On Oct 28, 2014, at 4:33, Bruce Evans <b...@optusnet.com.au> wrote:

> On Tue, 28 Oct 2014, [utf-8] Dag-Erling Smørgrav wrote:
> 
>> Bruce Evans <b...@optusnet.com.au> writes:
>>> Dag-Erling Smørgrav <d...@des.no> writes:
>>>> This is a bug on all platforms, and both clang and (recent) gcc
>>>> should complain about it.  That printf() call will print garbage.
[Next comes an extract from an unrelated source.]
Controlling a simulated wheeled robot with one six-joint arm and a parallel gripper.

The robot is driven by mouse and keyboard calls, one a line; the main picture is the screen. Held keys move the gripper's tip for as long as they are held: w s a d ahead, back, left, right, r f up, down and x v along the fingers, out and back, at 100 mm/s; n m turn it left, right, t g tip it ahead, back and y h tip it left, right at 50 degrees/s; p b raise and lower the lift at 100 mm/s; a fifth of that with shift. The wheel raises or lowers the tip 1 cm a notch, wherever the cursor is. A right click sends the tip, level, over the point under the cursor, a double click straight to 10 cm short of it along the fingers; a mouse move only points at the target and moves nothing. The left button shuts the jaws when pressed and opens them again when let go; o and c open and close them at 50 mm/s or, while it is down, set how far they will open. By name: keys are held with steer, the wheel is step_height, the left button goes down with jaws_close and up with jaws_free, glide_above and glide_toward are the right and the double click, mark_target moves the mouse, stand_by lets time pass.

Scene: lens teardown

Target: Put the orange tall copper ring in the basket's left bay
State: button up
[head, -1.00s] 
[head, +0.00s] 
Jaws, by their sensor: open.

>>> No, this is only a bug on 32-bit arches.  The is is SSIZE_MAX.
>> 
>> If you mean "it only has consequences on 32-bit arches", then I agree -
>> but it is still a bug to pass an int to %jd.
> 
> This is machine-dependent.  intmax_t may be int.  The only requirement
> on intmax_t is that it can represent any value of any signed integer
> type.  This is possible if the largest integer type is 64 bits (the
> smallest permitted largest type) and int is also 64 bits (and there
> are no complications for padding bits).  intmax_t can even be signed
> char if that is wide enough (not in POSIX starting 10-15 years ago,
> since signed char is now required to be 8 bits.  It is weird for
> intmax_t to have the lowest rank (not counting Bool), but FreeBSD uses
> this loophole to make it have second highest rank on 64-bit arches.

Indeed. For some giggles, look at this bug: 
https://bugs.freebsd.org/bugzilla/show_bug.cgi?id=191674 ("printf("%tu", 
(intmax_t)-1) returns UINT64_MAX on i386, not UINT32_MAX”).